Additional monitoring might be required around facilities and infrastructure during injection, if leaks are identified or suspected. Early warning of leakage might be provided by other techniques providing surveillance of the reservoir and overburden. Monitoring may also be required to identify the source of any gas anomalies that may originate from the storage site.

Quantify: Surface emissions quantification

In the event that leakage to the atmosphere or ocean has been positively identified, quantification may be required to account for these emissions in national inventories, to adjust operator allowances and/or to initiate further financial transactions. Additional monitoring activities, remediation plans, regulator notification and licence conditions may also be affected by the quantified amount of CO2 leakage.

Seismicity: induced seismicity and earth movements

In some cases CO2 injection can lead to increased (micro) seismic activity and may in some circumstances, lead to ground movements, especially for shallower storage reservoirs.
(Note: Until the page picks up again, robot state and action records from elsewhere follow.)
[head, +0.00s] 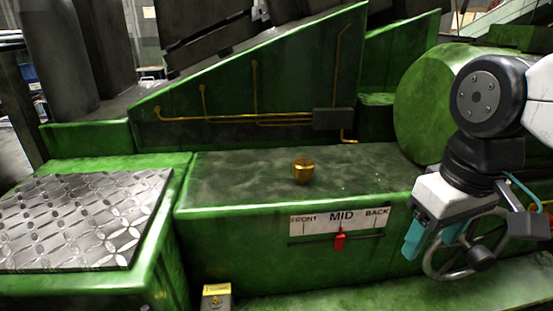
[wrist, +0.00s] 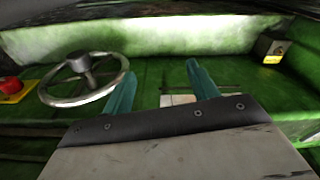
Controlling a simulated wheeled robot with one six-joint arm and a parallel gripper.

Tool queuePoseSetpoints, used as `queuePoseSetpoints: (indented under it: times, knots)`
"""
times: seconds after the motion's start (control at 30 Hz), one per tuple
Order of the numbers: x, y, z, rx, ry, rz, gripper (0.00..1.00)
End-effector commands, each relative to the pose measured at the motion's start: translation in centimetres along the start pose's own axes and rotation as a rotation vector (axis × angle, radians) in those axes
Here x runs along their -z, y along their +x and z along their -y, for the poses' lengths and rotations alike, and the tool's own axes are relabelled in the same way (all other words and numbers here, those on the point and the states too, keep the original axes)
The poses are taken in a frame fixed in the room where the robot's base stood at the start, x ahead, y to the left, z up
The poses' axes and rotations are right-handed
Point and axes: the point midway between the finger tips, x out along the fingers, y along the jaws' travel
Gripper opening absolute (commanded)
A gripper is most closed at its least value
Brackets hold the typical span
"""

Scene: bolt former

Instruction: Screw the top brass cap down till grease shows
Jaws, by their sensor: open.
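The brass cap (head: 302,171) stands upright on the flat top of the green machine ledge (head: 240,180), above the FRONT–MID–BACK plate. No grease is visible around it at this size. My gripper (head: 430,238) is at the right in the head view, pointing down in front of the machine's front face, well to the right of the cap and lower than it. In the wrist view my gripper's teal fingers (wrist: 161,88) are spread apart with nothing between them. The cap does not show in the wrist view.
A handwheel (head: 470,250) is close behind my gripper; it also shows in the wrist view (wrist: 85,78), near a red button (wrist: 11,87). A red pointer (head: 340,241) sits under MID on the scale plate (head: 338,219). A small yellow-labelled box (head: 216,297) is low in front. Diamond plate (head: 80,220) lies left.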

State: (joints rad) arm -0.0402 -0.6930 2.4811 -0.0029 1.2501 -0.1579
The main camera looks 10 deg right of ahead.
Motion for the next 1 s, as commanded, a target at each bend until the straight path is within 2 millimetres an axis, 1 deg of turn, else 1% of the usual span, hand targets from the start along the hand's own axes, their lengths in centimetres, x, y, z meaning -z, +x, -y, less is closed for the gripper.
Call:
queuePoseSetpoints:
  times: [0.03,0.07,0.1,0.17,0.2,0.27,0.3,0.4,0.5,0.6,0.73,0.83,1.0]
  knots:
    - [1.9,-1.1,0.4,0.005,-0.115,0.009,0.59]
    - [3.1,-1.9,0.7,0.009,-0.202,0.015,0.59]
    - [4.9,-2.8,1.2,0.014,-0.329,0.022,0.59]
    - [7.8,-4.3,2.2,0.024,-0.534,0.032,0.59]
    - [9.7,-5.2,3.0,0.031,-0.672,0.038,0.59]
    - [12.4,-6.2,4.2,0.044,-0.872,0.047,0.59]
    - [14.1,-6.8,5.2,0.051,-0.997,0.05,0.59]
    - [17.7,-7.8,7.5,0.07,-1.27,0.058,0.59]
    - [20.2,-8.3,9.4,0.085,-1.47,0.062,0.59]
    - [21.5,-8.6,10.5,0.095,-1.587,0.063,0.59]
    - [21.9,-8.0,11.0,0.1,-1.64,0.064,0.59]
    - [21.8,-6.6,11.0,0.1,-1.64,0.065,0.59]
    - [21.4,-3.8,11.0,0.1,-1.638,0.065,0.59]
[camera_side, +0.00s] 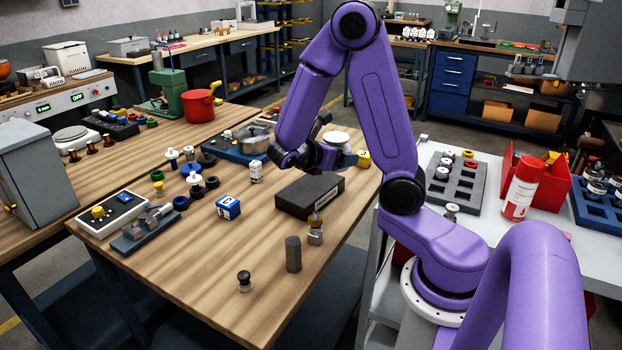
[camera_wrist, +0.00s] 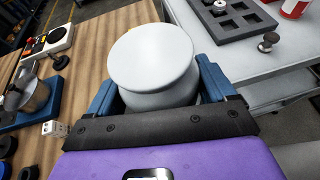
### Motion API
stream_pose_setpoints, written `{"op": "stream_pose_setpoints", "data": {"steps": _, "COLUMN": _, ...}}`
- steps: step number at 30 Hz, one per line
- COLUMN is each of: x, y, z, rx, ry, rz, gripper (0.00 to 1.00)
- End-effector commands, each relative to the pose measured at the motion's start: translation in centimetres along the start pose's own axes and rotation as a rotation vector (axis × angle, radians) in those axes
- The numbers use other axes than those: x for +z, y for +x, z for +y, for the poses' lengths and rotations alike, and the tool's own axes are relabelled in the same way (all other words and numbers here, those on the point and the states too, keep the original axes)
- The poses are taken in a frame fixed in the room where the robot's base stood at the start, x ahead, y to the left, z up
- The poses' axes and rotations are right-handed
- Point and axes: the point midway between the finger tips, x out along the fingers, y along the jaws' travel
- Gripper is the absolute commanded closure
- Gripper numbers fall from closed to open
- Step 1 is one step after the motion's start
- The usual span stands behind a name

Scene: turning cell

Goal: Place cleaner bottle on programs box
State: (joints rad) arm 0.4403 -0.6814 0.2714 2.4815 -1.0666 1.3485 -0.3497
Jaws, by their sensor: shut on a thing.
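My gripper (camera_side: 343,158) has its blue fingers shut on a white, wide, round-topped container (camera_wrist: 155,65). Its pale top also shows in the side view (camera_side: 336,138), while most of its body is hidden. No label on it can be read, so I cannot tell whether it is the cleaner bottle. A red and white bottle (camera_side: 521,188) stands upright on the right table, away from my gripper. A flat dark box (camera_side: 310,195) with a pale label lies on the wooden table, nearer the side camera than my gripper. It may be the programs box, but its label is unreadable.
A steel pot (camera_side: 252,140) is near the gripper. A grey tray (camera_side: 455,182) and a red bin (camera_side: 555,181) occupy the right table. The wooden table's front is mostly clear.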

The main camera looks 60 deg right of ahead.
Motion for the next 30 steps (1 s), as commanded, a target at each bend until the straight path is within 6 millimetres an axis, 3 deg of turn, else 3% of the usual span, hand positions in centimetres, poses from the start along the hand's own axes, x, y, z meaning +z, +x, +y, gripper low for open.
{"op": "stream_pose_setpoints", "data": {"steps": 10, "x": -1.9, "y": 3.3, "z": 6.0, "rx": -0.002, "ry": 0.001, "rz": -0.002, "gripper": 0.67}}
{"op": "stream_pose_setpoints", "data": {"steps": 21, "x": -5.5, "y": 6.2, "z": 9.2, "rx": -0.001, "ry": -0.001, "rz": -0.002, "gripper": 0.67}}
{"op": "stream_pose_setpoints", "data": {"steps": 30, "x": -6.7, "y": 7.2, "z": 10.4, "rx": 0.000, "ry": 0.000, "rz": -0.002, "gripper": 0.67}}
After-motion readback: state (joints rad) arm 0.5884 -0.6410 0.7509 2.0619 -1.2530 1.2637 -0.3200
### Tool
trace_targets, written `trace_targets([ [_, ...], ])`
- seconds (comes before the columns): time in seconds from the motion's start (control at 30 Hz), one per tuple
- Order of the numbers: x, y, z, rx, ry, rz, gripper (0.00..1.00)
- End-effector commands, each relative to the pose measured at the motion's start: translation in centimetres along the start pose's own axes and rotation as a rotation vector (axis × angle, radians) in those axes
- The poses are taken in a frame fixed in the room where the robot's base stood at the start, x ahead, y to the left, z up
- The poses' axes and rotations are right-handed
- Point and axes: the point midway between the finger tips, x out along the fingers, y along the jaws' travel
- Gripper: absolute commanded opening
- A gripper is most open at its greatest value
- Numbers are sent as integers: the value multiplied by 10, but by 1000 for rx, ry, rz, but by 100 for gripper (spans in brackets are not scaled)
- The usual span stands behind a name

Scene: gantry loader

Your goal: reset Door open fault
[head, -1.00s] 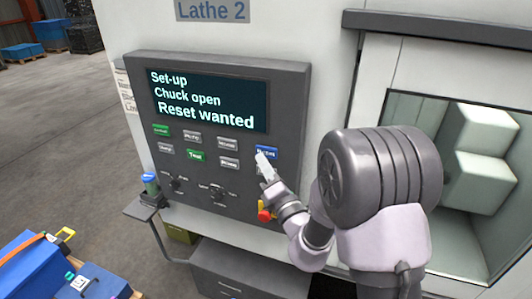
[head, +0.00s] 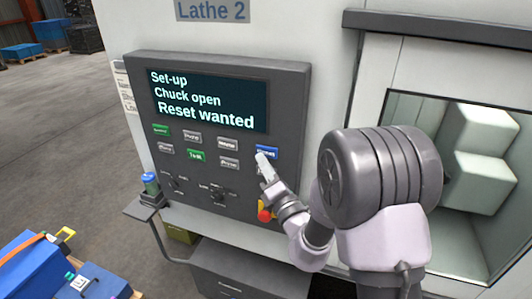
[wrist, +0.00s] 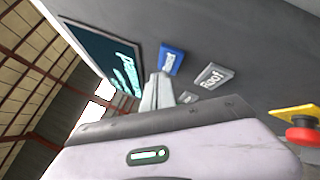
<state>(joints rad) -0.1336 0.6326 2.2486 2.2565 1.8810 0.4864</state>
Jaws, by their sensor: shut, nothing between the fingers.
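The control panel (head: 290,100) of Lathe 2 is dark grey. Its screen (head: 208,104) reads "Set-up", "Chuck open", "Reset wanted". A blue button (head: 267,152) sits at the right end of the upper button row; it also shows in the wrist view (wrist: 172,60), with its label too blurred to read surely. My gripper (head: 261,157) is shut and empty, its fingertips at the lower left edge of the blue button in the head view. In the wrist view the fingertips (wrist: 159,77) are just beside and below it; I cannot tell whether they touch.
A grey button (wrist: 213,76) lies close to the fingers. A red emergency stop (head: 264,216) on yellow is below my gripper. Other buttons, two green (head: 195,155), and knobs fill the panel. A small shelf (head: 147,208) juts out at left. The lathe window (head: 480,150) is at right.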

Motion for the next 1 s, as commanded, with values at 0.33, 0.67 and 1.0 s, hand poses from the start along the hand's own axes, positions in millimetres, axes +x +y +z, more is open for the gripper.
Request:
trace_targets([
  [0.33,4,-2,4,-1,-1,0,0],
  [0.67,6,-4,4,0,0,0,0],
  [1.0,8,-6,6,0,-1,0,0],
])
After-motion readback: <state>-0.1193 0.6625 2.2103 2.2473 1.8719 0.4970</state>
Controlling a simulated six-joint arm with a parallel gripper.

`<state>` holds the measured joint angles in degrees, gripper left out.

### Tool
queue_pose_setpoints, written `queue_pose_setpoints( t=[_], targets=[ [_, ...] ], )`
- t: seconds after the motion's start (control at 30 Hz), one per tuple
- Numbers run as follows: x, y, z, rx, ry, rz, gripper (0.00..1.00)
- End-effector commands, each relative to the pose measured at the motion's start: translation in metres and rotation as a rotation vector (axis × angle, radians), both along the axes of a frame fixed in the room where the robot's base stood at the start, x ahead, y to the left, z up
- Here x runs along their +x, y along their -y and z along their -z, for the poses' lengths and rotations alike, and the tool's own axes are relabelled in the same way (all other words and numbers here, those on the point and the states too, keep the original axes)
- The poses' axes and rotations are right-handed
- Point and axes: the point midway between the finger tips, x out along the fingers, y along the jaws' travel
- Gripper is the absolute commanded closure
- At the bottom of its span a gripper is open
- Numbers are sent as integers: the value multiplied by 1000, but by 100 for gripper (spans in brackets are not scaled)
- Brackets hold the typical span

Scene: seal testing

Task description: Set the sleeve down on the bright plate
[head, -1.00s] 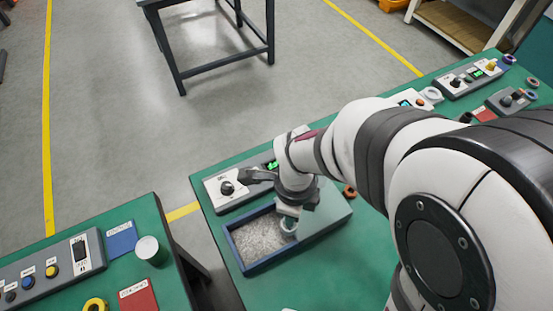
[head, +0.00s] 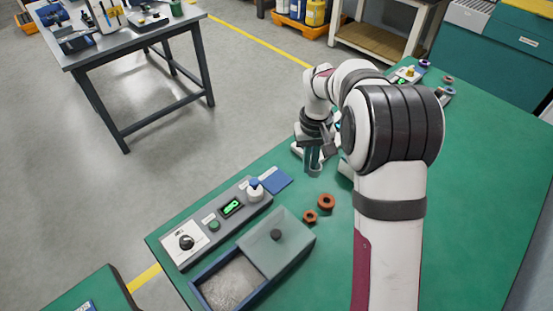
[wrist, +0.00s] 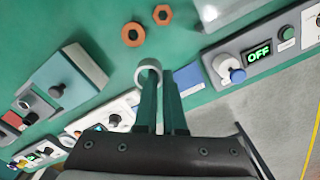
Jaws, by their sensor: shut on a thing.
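My gripper (wrist: 160,82) is shut on the sleeve (wrist: 148,72), a short pale grey ring that shows at its fingertips in the wrist view. In the head view my gripper (head: 314,168) points down over the green bench, just right of the blue card; the sleeve is hard to make out there. I cannot tell for certain which surface is the bright plate. White panels with knobs (wrist: 88,126) show beside the fingers in the wrist view, and in the head view my arm hides much of that area.
Two orange-brown nuts (head: 326,202) lie near my gripper. A control box (head: 215,225) with a lit green display and a blue-framed bin (head: 248,300) of grey grains with a knobbed lid stand at front left. A blue card (head: 277,180) lies behind. Green bench right of my arm is clear.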

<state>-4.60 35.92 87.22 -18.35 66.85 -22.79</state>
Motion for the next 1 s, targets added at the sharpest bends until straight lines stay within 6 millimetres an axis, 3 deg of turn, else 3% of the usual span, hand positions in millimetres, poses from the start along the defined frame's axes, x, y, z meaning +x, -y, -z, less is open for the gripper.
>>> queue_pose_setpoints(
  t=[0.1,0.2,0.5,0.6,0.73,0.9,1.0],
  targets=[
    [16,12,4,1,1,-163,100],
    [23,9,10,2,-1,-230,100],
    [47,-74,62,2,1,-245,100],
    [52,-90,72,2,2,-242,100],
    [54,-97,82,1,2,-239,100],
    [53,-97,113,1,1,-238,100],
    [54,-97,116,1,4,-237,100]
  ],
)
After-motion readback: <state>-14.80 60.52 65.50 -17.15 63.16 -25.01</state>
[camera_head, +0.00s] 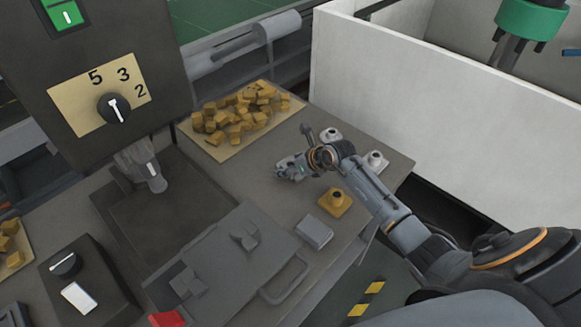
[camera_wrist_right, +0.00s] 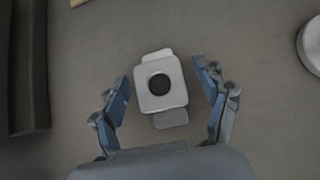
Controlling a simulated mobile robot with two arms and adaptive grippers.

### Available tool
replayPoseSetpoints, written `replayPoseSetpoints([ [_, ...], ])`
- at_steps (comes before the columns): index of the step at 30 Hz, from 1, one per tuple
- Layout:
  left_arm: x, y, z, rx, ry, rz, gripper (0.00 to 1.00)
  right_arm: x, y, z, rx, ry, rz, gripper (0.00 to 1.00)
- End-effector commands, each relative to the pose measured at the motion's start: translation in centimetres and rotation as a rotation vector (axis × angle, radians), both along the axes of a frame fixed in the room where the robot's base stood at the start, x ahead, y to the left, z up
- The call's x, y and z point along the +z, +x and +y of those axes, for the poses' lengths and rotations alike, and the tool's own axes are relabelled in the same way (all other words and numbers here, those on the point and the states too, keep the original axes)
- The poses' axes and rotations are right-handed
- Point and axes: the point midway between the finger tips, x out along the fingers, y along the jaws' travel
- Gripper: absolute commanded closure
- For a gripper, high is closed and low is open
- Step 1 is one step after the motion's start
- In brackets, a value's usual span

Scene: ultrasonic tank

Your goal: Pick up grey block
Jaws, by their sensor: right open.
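In the right wrist view a light grey block (camera_wrist_right: 160,84) with a dark round spot on top lies on the table between the spread fingers of my right gripper (camera_wrist_right: 162,85). No finger visibly touches it. In the head view my right gripper (camera_head: 292,168) hangs over the table, and the block beneath is largely hidden by it. A separate plain grey box-shaped piece (camera_head: 314,232) lies nearer the table's front edge. My left gripper is out of view.
Two whitish pieces with dark tops (camera_head: 330,134) (camera_head: 376,160) and a yellow one (camera_head: 335,202) stand near my right arm. A tray of several yellow-brown cubes (camera_head: 279,113) lies behind. A grey lid with a handle (camera_head: 225,262) lies to the left. A white wall (camera_head: 430,120) rises right.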

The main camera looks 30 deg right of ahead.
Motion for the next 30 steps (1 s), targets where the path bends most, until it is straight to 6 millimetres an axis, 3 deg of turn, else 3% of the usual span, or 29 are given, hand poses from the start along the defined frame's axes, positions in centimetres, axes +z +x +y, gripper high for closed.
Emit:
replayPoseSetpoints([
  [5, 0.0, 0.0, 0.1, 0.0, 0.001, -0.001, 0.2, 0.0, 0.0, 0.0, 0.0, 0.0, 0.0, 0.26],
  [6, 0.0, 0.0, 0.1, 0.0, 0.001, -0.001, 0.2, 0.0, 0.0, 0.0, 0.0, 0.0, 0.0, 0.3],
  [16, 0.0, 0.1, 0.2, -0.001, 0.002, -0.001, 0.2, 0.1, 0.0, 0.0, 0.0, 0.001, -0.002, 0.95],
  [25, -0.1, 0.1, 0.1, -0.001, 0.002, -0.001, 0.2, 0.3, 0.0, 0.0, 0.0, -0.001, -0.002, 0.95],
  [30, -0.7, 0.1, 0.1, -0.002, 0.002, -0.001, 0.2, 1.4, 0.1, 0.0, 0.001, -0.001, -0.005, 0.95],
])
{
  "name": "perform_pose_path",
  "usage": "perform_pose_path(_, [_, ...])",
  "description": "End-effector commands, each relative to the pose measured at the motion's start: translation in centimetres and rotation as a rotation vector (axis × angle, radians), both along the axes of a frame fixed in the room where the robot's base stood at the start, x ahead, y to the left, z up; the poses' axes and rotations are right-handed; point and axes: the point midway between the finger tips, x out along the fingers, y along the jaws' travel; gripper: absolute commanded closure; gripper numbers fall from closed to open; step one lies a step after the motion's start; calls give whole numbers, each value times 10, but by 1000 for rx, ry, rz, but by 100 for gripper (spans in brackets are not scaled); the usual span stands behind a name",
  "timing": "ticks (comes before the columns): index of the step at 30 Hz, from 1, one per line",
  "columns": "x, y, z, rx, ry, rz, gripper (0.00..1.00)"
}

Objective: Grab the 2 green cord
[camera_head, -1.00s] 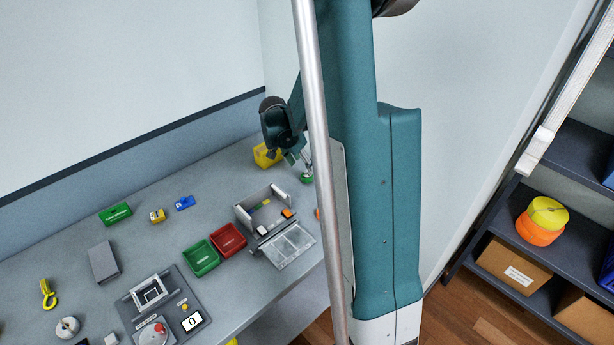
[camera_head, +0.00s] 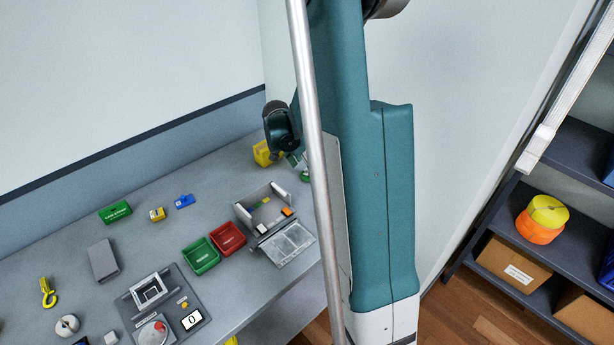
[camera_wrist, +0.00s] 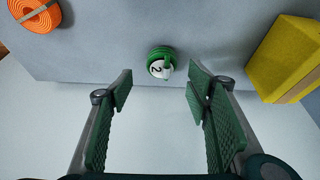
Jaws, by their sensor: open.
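The green cord (camera_wrist: 161,54) is a small green coil with a white tag reading 2, and it lies on the grey table in the wrist view. My gripper (camera_wrist: 158,88) is open and empty. Its two green-padded fingers stand apart, one to each side of the cord's line, with the cord just beyond the fingertips. In the head view a small part of the cord (camera_head: 305,177) shows beside my arm and the silver pole. My fingertips are mostly hidden there.
A yellow box (camera_wrist: 285,60) stands right of the cord in the wrist view. An orange coil (camera_wrist: 35,13) lies at upper left. In the head view, green (camera_head: 201,256) and red (camera_head: 228,238) trays and an open grey box (camera_head: 265,212) are on the table.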

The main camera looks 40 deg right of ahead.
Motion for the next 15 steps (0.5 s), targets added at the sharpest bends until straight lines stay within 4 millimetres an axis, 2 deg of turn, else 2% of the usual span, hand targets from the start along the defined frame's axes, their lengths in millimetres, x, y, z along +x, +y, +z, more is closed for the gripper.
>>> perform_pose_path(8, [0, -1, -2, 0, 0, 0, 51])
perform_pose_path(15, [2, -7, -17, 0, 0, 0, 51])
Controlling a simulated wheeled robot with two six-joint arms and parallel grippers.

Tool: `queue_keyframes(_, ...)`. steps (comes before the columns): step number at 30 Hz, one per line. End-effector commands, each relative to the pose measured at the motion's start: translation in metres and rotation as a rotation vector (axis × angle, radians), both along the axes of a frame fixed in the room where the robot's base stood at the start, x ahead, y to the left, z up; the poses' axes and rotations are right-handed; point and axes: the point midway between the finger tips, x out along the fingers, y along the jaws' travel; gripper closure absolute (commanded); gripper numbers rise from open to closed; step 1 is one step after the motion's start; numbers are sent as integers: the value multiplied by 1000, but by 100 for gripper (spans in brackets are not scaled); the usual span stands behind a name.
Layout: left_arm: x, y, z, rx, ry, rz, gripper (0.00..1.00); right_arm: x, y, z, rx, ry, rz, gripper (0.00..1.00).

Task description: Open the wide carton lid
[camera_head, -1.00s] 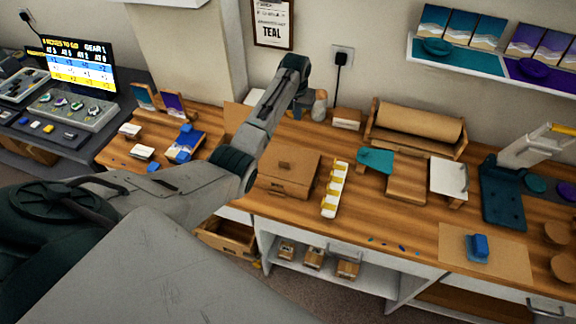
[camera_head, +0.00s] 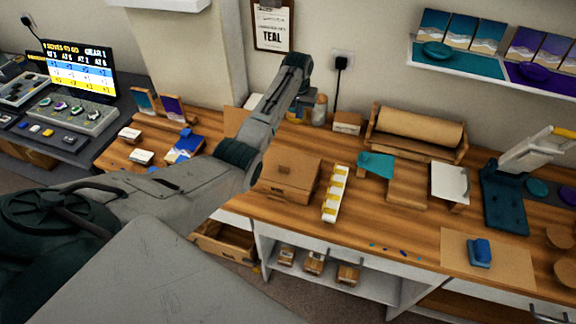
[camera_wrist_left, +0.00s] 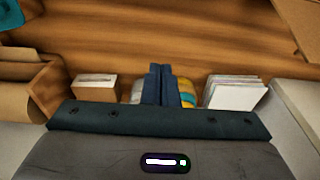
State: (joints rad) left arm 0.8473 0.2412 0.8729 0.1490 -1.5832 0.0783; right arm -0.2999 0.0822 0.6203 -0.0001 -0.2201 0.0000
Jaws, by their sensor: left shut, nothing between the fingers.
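The brown carton (camera_head: 287,191) stands on the wooden counter, just right of my left forearm in the head view. Its wide lid (camera_head: 300,168) lies closed, with a small brown tab on top. My forearm hides part of its left side. A brown corner at the upper right of the left wrist view (camera_wrist_left: 302,18) looks like the carton. My left gripper (camera_wrist_left: 161,72) is shut and empty, pointing over the counter near the wall, apart from the carton. Its fingers are hard to make out in the head view. My right gripper is not in view.
A white strip with yellow pieces (camera_head: 336,193) stands right of the carton. A paper roll (camera_head: 420,124), a small box (camera_head: 347,122) and a bottle (camera_head: 319,110) stand along the wall. A white stack (camera_wrist_left: 236,93) is beside my fingers. Counter front is mostly clear.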

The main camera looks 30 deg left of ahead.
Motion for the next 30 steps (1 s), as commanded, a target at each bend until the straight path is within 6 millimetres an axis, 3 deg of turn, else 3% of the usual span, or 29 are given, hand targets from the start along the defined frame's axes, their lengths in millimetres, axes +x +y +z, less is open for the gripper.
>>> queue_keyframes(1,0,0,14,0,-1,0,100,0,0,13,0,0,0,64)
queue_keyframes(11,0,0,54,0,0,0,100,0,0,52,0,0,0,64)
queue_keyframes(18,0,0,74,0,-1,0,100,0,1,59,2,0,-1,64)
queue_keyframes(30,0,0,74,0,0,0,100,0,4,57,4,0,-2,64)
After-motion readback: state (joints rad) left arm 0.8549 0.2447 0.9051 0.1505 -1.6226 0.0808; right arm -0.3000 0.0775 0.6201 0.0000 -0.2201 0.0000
As well as covering safety aspects, such as the geomechanical integrity of the store, microseismic monitoring can also enable advancing CO2 fronts to be mapped in the subsurface. In favourable situations traveltime and attenuation tomography may allow fluid movements to be mapped.

Wellbores: well integrity

The ability of wells to retain CO2 during the injection, post‐injection and post‐closure phases, is an important issue in many storage situations. Geomechanical and, in the longer term, geochemical processes, can severely degrade well integrity. Mature hydrocarbon fields, especially onshore, are likely to contain significant numbers of wells of varying ages and styles of completion and abandonment. While new completion materials will greatly enhance the stability of new wells, older wells may need closer monitoring.